• [The request]: Pick every line with "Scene" from the material below.

• [Entries]:
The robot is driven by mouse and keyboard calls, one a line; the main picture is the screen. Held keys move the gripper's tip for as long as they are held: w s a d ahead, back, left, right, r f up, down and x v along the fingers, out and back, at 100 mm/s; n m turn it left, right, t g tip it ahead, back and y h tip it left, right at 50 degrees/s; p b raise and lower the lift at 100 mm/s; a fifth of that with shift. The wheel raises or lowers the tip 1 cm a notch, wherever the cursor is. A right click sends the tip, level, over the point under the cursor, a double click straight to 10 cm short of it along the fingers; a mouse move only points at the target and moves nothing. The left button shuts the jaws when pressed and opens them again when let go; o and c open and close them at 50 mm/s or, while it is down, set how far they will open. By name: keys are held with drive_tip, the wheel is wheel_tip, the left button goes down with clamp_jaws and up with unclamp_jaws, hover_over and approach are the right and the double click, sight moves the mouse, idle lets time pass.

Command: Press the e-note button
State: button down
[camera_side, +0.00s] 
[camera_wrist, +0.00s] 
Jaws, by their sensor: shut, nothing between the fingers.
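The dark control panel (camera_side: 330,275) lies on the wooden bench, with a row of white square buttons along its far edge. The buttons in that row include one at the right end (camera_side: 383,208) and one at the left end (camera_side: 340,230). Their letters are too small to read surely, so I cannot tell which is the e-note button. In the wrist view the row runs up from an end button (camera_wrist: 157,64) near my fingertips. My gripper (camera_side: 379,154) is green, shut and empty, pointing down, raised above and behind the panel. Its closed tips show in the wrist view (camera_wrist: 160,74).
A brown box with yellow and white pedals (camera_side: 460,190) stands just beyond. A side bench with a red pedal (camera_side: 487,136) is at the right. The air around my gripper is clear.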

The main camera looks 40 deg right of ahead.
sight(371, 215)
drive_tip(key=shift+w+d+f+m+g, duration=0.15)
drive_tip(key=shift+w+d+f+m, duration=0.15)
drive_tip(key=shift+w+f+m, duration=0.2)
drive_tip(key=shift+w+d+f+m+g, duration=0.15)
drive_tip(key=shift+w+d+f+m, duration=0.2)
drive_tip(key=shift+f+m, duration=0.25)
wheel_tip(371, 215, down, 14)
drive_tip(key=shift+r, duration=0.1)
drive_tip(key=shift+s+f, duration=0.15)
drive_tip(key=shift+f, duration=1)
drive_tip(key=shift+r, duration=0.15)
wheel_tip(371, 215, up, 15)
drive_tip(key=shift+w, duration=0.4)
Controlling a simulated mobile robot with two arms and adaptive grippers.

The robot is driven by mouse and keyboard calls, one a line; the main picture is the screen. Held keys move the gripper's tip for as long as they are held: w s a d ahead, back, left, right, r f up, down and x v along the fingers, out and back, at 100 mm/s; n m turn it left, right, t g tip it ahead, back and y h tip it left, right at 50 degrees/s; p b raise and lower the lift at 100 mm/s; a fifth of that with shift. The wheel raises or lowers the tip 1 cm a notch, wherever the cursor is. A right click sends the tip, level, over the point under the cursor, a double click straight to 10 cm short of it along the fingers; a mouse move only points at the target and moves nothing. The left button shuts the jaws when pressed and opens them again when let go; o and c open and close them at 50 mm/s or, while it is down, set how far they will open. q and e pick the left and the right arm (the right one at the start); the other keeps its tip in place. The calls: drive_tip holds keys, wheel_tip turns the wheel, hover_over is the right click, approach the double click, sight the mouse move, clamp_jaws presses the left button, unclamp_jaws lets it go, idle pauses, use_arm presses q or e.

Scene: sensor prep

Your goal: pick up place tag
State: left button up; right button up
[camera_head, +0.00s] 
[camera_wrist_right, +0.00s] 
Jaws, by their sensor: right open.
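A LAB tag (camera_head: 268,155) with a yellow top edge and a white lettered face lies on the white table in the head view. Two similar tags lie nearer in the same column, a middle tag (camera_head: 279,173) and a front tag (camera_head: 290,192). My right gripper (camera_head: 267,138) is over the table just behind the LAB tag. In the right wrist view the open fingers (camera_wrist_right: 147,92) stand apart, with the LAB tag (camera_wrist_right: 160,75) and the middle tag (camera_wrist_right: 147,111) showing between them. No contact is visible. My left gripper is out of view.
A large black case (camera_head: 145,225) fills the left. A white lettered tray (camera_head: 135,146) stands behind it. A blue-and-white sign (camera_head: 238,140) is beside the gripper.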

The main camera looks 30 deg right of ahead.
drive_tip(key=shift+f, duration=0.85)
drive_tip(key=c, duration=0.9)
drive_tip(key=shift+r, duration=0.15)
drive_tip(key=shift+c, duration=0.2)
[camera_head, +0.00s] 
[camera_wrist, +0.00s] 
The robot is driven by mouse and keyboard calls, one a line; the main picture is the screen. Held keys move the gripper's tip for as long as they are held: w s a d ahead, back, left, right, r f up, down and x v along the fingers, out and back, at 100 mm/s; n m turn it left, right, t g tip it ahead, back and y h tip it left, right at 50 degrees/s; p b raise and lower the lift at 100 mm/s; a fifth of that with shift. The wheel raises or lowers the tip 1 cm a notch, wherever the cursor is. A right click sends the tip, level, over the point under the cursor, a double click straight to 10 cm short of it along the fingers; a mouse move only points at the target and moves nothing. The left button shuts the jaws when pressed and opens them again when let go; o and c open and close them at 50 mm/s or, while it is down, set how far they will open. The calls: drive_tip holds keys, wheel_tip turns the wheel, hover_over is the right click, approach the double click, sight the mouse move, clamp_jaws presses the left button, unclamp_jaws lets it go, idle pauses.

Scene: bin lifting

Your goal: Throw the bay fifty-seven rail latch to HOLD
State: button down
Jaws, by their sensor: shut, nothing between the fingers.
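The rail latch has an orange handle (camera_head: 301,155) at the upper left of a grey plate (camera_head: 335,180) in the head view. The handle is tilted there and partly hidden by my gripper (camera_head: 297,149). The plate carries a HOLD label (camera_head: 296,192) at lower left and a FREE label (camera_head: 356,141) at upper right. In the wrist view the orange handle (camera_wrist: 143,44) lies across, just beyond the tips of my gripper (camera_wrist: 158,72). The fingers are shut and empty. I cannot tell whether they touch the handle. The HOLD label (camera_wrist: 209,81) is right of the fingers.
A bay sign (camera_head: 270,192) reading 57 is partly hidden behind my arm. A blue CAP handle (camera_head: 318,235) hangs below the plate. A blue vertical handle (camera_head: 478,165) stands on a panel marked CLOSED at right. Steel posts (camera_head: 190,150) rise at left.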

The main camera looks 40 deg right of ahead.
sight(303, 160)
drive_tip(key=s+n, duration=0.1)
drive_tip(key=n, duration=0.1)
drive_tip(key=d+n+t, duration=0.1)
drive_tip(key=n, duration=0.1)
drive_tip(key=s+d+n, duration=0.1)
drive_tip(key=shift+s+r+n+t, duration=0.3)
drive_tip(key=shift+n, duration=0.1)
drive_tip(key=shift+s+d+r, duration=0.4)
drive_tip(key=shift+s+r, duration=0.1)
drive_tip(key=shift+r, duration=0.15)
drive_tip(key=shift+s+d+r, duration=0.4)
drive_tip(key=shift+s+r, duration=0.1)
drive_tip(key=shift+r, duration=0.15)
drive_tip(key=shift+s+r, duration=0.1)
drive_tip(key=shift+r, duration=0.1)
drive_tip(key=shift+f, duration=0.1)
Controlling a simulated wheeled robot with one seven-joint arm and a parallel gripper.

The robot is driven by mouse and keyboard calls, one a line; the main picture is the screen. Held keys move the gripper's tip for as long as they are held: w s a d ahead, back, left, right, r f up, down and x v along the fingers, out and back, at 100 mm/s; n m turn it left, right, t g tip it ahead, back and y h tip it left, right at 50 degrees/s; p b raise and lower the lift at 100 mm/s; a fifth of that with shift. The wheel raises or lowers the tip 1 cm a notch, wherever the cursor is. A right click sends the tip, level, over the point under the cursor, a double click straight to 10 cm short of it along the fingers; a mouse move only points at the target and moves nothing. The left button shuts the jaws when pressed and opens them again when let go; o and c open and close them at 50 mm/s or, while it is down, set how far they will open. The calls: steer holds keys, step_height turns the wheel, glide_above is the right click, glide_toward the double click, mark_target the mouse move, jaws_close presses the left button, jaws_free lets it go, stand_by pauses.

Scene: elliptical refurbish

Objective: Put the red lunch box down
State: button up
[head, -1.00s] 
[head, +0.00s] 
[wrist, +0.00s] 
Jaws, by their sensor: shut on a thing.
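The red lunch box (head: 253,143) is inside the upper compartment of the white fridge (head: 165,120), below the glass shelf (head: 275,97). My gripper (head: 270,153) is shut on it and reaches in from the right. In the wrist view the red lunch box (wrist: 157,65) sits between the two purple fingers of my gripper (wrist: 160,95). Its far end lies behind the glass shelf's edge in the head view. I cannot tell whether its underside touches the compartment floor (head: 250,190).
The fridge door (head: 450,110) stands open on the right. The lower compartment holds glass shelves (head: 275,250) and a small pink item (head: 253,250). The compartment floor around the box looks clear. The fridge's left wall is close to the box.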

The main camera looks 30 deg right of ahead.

• [Finished answer]:
Scene: sensor prep
Scene: bin lifting
Scene: elliptical refurbish

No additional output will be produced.